Memoirs of a Mama Bear
Brilliance. Staring into flashes of memory. My kids when they were little. My son as a baby, how warm his round head would get when he was sleeping. My daughter not even five, and obsessed with black and white scary movies. The excitement of picking Halloween costumes, and their small faces seeing Christmas presents under the tree. Them peering over my shoulder as I did homework, asking when I would finish and come play. Knock-knock jokes, peanut-butter-and-jelly, velcro light-up shoes. Summer nights with roasted marshmallows and lightning bugs, movies, and popcorn. So many bags of popcorn.
The snowsuits and skinned knees, the spilled milk, and tickles. Wishing upon stars. How their little faces would cringe and their chins dimple as they tried not to cry. The first time they learned how to tear the wrapping paper off of presents. Them sneaking around in the morning trying not to wake me up “Shh, don’t wake up Mom!” Their intent expression while reading the back of cereal boxes as sunlight streams in the kitchen. The birthdays and bedtime stories and pancake breakfasts. Missing mittens and forgotten lunch boxes. Watching them smile as they climbed onto the school bus for the first time, and how tiny they looked reaching up towards the rail. How the bus sounded as it roared away, and how I cried when they were gone.
My son, born strong, silent, and stoic. Dark brown eyes blinking at me as he was placed on my chest. My daughter came with a full head of raven-black hair, loud and cantankerous, eyes of the deepest navy blue. My son’s first smile. And his reaction to me celebrating that smile. My daughter’s first words aside from mama: “tickle, tickle”… whispered from her high chair with a mushy Cheerio stuck to her round cheek.
The thousands of beautiful dandelion flower bouquets that I was gifted. Training wheels and then learning how to ride without them. Roller skates and scooters. The neighbor kids’ bikes laying all over the front yard and driveway. Letting them go for the first few (hundred) times: “… don’t forget — just to the stop sign and back — remember?”, and “… stay where you can see the house, ok?” Red or blue or purple-stained popsicle lips and eating the strawberries right out of my Aunt’s garden. Bullies and trouble with friends. Couch cuddles and snack time and cut up hot dogs. The sprinkler and playing with the hose. The first sleepovers and the hugs during pick up on the mornings after. The back door slamming from the constant in-and-out during ‘outside’ play. Laughing at Saturday morning cartoons and staying in pajamas all day. Falling into a pile of leaves on a warm autumn afternoon. Jumping higher because of new shoes. Hot chocolate, snowmen, and cold noses.

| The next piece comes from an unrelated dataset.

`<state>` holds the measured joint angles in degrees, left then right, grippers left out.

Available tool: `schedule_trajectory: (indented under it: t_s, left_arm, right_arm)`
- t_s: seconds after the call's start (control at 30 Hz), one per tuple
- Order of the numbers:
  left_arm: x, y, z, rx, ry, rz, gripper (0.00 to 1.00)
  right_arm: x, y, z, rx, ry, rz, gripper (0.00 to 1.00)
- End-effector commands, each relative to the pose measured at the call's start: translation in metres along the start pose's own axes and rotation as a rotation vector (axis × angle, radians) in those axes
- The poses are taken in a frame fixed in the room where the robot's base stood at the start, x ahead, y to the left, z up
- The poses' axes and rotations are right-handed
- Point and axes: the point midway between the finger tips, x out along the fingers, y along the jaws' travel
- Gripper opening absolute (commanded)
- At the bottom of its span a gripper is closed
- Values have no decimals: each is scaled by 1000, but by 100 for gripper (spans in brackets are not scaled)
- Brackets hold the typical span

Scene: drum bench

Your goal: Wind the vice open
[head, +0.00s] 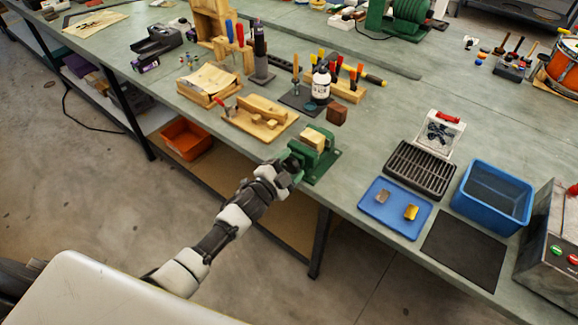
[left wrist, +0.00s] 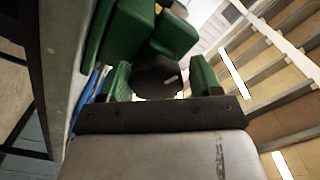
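The green vice (head: 322,160) is at the bench's front edge in the head view, with a pale wooden block (head: 313,140) at its jaws. My left gripper (head: 291,163) is at the vice's front, on the side facing me. In the left wrist view the vice's green body (left wrist: 128,32) fills the upper left. A dark round part (left wrist: 157,76) lies between my two green-looking fingers (left wrist: 160,80). I cannot tell whether they touch it. The vice's handle is not clearly visible. My right gripper is not in view.
A wooden board with blocks (head: 260,118) lies left of the vice, and a brown cube (head: 337,116) sits behind it. To the right are a blue tray (head: 395,222), a black rack (head: 419,168) and a blue bin (head: 493,196). An orange bin (head: 187,139) sits below the bench.

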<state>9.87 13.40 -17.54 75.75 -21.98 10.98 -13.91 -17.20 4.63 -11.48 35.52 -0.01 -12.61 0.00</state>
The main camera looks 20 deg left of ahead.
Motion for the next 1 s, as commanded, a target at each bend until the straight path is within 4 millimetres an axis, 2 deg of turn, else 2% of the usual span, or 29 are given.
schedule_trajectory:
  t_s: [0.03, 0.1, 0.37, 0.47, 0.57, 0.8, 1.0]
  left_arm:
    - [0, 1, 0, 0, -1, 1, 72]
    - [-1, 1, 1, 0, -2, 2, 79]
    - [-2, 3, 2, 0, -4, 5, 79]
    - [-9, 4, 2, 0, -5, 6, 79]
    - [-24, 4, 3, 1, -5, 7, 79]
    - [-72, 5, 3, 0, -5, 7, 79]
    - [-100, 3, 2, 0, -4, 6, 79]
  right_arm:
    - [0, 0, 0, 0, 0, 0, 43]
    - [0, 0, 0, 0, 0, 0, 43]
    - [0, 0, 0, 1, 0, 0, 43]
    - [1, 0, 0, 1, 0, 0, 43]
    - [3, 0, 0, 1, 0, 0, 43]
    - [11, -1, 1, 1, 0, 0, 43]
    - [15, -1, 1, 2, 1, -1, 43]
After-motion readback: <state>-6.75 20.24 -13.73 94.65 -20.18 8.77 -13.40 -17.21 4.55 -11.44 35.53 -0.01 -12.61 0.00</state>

The ever-worn and ripped knees of my son’s pants from playing on the floor. The never-to-be-eradicated glitter fallen from my daughter’s headbands. Cold school day mornings, packing lunches, grapes, juice boxes, and Little Debbie snacks. Waking them up late to tell them it’s a snow day. Hot wheels, stuffed animals, dress-up clothes. Legos and crayons. Colored pages covering the refrigerator. Watching them pick gifts for their friends, the thought and effort for someone else energizing them. High school dances, prom, graduation, driver’s licenses. The moon following us on a night car ride. Checking under the bed for monsters and closing bedroom closet doors. Lost special blankets and late-night drinks of water. Their goofiness and grumpiness, the funny faces, and practical jokes. How excited they were when I came home from work. The hugs and enthusiasm, the sense that all was whole.

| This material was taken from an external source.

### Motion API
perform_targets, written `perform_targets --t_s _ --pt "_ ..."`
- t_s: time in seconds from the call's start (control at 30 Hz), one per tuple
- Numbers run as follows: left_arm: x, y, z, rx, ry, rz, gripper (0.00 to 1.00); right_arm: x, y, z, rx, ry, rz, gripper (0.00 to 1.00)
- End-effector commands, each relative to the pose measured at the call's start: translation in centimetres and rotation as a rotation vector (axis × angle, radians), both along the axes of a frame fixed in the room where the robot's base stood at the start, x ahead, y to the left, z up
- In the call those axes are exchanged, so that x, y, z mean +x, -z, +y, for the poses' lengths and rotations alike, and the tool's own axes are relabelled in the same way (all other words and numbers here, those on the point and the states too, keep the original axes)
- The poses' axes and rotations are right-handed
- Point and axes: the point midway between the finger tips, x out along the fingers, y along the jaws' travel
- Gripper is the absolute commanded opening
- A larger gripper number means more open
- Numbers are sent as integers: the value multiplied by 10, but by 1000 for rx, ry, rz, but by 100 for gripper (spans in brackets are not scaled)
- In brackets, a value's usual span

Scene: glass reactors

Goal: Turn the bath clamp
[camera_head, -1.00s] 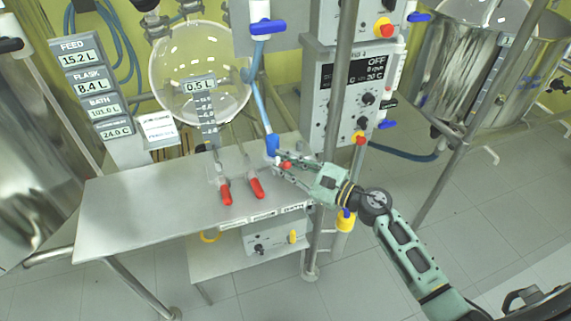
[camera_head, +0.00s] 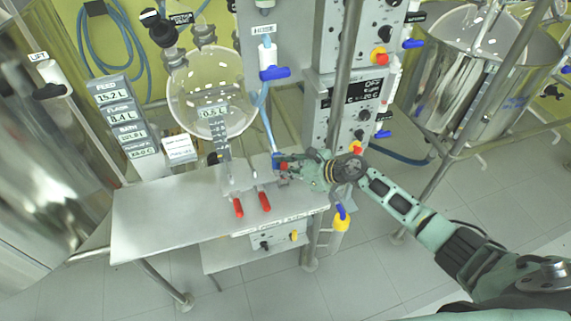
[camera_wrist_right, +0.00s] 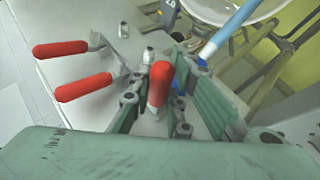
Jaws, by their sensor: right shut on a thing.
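Three red-handled clamps show at the steel table (camera_head: 165,215). Two red handles, one at the left (camera_head: 238,208) and one in the middle (camera_head: 264,201), stick out toward the table's front edge. The third, rightmost red handle, which I take as the bath clamp (camera_wrist_right: 160,84), stands between the fingers of my right gripper (camera_head: 287,165). The gripper is shut on it, beside the blue-ended hose (camera_wrist_right: 236,30). In the head view the gripper mostly hides this handle. The label strip on the table edge is too small to read surely. My left gripper is not in view.
A glass flask (camera_head: 208,95) hangs above the table's back. A control cabinet (camera_head: 350,108) and a steel post (camera_head: 345,80) stand close to my right gripper and forearm. A display stack (camera_head: 120,115) is at the left. Open floor lies in front.

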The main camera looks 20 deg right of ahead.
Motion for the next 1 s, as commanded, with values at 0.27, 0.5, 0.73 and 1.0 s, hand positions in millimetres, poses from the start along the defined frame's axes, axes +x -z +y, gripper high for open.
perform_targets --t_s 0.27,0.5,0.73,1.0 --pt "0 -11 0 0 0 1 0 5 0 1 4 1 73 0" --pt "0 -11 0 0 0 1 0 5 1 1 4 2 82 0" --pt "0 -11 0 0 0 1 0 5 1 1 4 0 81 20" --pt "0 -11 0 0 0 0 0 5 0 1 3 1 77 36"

My daughter on stage at the choir concert, eyes bright under the stage lights. Looking back while driving and seeing their little heads resting against car windows, asleep on a long ride home. Making beds with clean sheets and tucking them in after a bath. The Friday night lights at my son’s high school football games “Go Warriors!” Stay-home sick days, their cheeks red as they napped in front of the TV on a blanket-covered couch. Playgrounds and swinging on the swingset, “Please Mom, just one more push…” Their inclination towards serious and difficult topics. How I wanted to shelter them but knew that I couldn’t. How carefully they listened as I spoke hard truths. How they sometimes spoke wisdom beyond their years. The moon reflecting in their eyes as they looked at the night sky and told me how much they loved the mystery of outer space. Their little voices telling me “I love you” as they glowed- meaning it with every atom of their being.
Childhood is gone so quickly that it takes a moment to even realize that it is gone. It seems never-ending from the middle of the story, from inside the day-to-day. Only in hindsight, can I see that I had chances to do better… perhaps because we always think we have time. We don’t realize when the last of something is happening. I don’t remember when I was given my last dandelion bouquet. When my daughter gets home from work, I will ask her to surprise me with one someday. She will roll her eyes and smile. And that will make me smile. Looking back, it’s a blur, a whirlwind. A fraction of time. A fraction of their lives — and just a fraction of mine, really. For only one split second, they were mine.